Written exercise:
Return only the lines between the line holding "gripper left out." and the line holding "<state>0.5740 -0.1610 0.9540", the two boundary lines included, exactly as they appear.

Material for this task:
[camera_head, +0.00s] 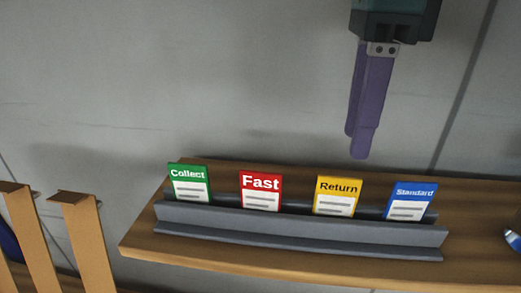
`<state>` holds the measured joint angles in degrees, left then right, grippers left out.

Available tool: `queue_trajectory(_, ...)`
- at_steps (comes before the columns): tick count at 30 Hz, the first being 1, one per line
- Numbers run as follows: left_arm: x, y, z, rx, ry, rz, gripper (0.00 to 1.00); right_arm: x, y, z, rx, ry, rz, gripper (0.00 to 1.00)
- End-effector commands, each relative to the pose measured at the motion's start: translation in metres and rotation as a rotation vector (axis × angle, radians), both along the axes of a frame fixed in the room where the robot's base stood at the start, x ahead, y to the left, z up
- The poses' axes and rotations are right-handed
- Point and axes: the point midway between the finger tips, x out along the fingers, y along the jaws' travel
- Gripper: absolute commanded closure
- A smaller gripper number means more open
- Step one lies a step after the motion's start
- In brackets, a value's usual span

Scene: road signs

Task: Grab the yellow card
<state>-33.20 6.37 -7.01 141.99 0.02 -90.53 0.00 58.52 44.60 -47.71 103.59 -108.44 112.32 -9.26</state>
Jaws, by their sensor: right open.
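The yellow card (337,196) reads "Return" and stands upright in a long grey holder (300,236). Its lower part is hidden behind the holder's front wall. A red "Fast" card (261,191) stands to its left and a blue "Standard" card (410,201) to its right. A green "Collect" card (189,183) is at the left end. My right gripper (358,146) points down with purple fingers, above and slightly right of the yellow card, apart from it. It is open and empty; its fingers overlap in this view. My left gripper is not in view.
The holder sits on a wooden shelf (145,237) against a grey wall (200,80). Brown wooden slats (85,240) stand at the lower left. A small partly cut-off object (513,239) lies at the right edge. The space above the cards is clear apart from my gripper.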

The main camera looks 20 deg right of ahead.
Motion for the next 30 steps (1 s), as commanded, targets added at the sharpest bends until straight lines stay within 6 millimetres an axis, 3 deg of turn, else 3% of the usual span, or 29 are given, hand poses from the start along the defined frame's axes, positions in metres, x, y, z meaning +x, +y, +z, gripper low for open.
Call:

--

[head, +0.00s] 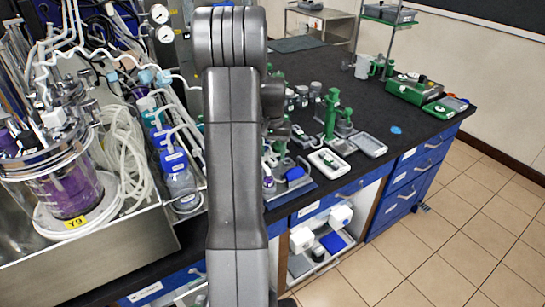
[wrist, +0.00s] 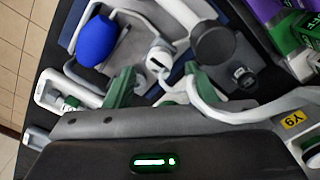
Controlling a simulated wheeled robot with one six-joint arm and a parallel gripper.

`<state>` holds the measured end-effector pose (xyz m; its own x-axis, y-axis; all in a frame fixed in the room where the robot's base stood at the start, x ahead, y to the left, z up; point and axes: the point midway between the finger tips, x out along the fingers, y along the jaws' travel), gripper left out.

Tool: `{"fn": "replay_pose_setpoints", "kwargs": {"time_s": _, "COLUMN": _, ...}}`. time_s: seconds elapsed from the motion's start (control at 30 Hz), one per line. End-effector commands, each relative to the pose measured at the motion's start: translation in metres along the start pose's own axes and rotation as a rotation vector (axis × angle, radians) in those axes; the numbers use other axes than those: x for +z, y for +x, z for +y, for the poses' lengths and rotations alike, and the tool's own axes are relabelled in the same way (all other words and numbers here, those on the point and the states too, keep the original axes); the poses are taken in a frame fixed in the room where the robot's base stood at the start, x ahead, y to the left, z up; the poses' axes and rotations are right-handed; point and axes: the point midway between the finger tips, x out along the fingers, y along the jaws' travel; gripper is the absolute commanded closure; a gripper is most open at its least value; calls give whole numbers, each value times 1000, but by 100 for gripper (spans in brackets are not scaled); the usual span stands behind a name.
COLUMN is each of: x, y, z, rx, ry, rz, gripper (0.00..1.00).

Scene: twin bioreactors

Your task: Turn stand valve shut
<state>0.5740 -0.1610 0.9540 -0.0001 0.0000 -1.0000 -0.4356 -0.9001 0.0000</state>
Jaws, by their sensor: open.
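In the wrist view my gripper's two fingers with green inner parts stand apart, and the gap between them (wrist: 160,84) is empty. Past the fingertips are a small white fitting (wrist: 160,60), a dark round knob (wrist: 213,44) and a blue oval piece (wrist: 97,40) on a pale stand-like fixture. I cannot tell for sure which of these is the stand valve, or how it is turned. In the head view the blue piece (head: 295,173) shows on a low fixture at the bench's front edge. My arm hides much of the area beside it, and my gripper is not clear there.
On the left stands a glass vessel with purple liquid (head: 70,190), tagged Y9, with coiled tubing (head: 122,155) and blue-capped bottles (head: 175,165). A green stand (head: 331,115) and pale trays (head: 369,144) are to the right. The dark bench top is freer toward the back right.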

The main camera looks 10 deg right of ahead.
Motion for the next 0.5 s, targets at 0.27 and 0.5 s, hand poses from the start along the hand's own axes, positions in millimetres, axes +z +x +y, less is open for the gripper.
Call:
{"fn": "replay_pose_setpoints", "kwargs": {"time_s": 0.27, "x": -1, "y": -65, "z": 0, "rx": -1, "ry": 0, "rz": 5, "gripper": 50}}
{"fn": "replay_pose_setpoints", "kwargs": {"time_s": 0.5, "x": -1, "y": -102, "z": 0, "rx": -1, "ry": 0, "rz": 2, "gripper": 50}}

Answer to the task:
`<state>` holds the measured end-effector pose (xyz m; its own x-axis, y-axis; all in a frame fixed in the room where the robot's base stood at the start, x ahead, y to the left, z up; point and axes: the point midway between the finger tips, x out along the fingers, y along the jaws' travel), gripper left out.

Tool: `{"fn": "replay_pose_setpoints", "kwargs": {"time_s": _, "COLUMN": _, ...}}`. time_s: seconds elapsed from the motion's start (control at 30 Hz), one per line. End-effector commands, each relative to the pose measured at the motion's start: translation in metres along the start pose's own axes and rotation as a rotation vector (axis × angle, radians) in those axes; the numbers use other axes than those: x for +z, y for +x, z for +y, for the poses' lengths and rotations alike, and the tool's own axes are relabelled in the same way (all other words and numbers here, those on the point and the states too, keep the original axes); the poses are taken in a frame fixed in the room where the robot's base stood at the start, x ahead, y to the left, z up; the poses' axes and rotations are right-handed; point and axes: the point midway between the finger tips, x out along the fingers, y along the jaws' travel; gripper is the absolute commanded closure; a gripper is most open at its least value; calls give whole numbers, each value times 1000, but by 100 for gripper (spans in brackets are not scaled); the usual span stands behind a name.
COLUMN is each of: x, y, z, rx, ry, rz, gripper (0.00..1.00).

Scene: twin bioreactors

Your task: Turn stand valve shut
<state>0.5740 -0.1610 0.9540 -0.0001 0.0000 -1.0000 -0.4356 -0.9001 0.0000</state>

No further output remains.